Przykład: Argument przeciwnika jest ten, że „przy powstawaniu gór pierwotnych masa, z której potem wykrystalizowały się granit i inne górotwory charakteryzowała się temperaturą co najmniej 200 stopni Reamura, zatem była ciekła, czyli stopiona, a krystalizowała się pod powierzchnią ówczesnego panoceanu”.

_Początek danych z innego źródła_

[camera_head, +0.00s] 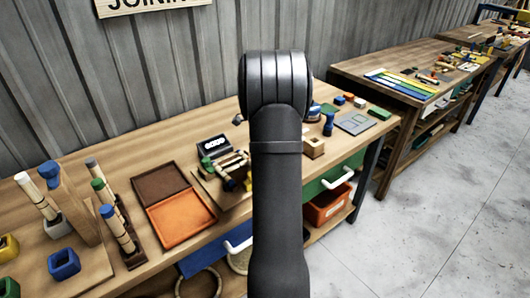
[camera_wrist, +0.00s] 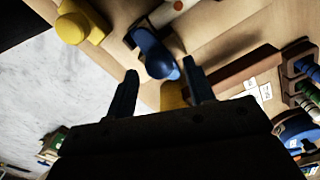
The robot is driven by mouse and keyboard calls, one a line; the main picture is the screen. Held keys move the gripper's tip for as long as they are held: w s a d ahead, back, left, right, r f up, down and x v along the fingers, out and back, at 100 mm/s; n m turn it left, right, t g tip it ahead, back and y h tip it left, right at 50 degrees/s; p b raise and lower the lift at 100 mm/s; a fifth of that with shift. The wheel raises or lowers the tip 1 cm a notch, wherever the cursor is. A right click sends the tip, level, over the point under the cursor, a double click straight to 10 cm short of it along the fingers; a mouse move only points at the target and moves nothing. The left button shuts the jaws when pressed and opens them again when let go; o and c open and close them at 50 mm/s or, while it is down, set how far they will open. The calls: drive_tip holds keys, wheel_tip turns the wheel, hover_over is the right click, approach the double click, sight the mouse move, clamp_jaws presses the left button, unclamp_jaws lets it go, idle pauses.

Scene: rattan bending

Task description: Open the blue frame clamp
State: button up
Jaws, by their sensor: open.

Zastosujemy argument zwrócony do słuchaczy (argumentum ad auditories) twierdząc, że taka temperatura, a nawet znacznie niższa, bo już 80 stopni Reamura spowodowałaby wyparowanie morza i przybrałoby ono postać wyłącznie pary wodnej. Słuchacze są rozbawieni oczywistością takiej tezy. By przeciwnik wykazał jej błędność musiałby dowieść, że temperatura wrzenia uzależniona jest nie tylko od temperatury, a1e także od ciśnienia atmosferycznego; gdyby połowa wody nasyciła powietrze w postaci pary wodnej ciśnienie wzrosłoby do tego stopnia, że nawet 200 stopni Reamura nie wystarczyłoby dla osiągnięcia wrzenia. -Ale taki wykład jest zbyt trudny dla niefizyków, zatem nie będzie miał miejsca. (Mitscherlich, Abhdlg. d. Berl. Akad. 1822).
Gdy spostrzeżemy, iż klęska blisko, możemy stosować dywersję, czyli mówienie na zupełnie inny temat, rzekomo należący do sprawy i tu przedstawiany jako argument przeciwny. Można uczynić to w granicach przyzwoitości, o ile dywersja choć trochę przynależy do tematu sporu (thema quaestionis) lub z pełną bezczelnością, gdy ze sprawą nic go już nie łączy.
Oto przykład: zaakcentowałem z podziwem, iż Chiny pozbawione są rodowej szlachty, a urzędy otrzymuje się tylko dzięki egzaminom. Zdaniem mego przeciwnika wiedza równie nie daje prawa do urzędów co i szlachetne pochodzenie (które skądinąd wysoko ocenia). - Więc gdy z kolei zauważył, iż jego argumentacja przegrywa, błyskawicznie podjął dywersję i stwierdził, że w Chinach wszystkie stany objęte są karą bastonady (bicia kijem), co połączył z częstym piciem herbaty i to wszystko zarzucał Chińczykom. Gdybym zajął się tym twierdzeniem pogubiłbym się niechybnie i stracił zwycięstwo w sporze.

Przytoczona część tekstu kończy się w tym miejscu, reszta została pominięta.